25 April 2018 Engineering

Pizza Delivery Metrics with Composite Aggregations in Elasticsearch

By Jason Zucchetto

Composite aggregations are a powerful new feature in Elasticsearch 6.1.  To show the full power of the feature, we’ll walk through creating an analytics service for Sliceline, a fictional pizza delivery company.
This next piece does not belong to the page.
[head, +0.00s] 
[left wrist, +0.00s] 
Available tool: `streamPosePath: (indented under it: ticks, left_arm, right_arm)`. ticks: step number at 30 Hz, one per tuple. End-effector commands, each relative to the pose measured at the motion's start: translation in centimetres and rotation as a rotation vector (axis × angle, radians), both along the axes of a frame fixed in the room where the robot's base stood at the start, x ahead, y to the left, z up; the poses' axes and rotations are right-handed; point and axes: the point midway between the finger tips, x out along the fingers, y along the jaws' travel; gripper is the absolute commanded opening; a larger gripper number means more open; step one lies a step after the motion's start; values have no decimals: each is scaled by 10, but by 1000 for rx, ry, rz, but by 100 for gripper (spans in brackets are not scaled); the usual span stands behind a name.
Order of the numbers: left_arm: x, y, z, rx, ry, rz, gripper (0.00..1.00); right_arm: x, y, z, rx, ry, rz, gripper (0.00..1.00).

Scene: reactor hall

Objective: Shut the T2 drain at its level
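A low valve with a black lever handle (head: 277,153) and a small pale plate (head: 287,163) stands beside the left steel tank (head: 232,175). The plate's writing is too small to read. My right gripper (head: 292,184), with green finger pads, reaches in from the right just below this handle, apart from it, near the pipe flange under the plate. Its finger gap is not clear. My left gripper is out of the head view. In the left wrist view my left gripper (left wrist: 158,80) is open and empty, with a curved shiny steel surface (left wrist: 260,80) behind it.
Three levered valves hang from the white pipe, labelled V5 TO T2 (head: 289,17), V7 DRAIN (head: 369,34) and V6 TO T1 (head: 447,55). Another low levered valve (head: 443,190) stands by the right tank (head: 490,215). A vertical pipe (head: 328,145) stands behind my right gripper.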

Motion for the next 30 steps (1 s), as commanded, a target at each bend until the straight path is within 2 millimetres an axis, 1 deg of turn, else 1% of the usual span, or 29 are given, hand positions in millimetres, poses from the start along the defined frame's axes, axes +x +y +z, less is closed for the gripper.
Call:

Composite aggregations allow us to:

  • Quickly paginate through aggregation results
  • Build new indices from aggregation results
  • Develop APIs backed by Elasticsearch aggregations with consistent response times for large result sets
Screen Shot 2018-04-26 at 10.32.36 AM.png

Paginating aggregations for pizza deliveries

Sliceline delivers pizzas to millions of customers. As with any pizza delivery service, each pizza is unique, and made to the customers specifications. The Sliceline business is now interested in viewing and analyzing customer buying habits, many of which will require nicely formatted results

Address

Deliveries

355 First St, San Francisco, CA

6

961 Union St, San Francisco, CA

8

123 Baker Way, San Francisco, CA

4

1700 Powell St, San Francisco, CA

10

900 Union St, San Francisco, CA

5

Results 101-105 of 10,000,000 results next page

The table above has always been possible with an Elasticsearch query, the limitation in versions previous to Elasticsearch 6.1 meant all results prior to the page being displayed were returned to the application. For instance, to create the table above (results 101-105), we need to query for the top 105 results, and ignore the first 100 results.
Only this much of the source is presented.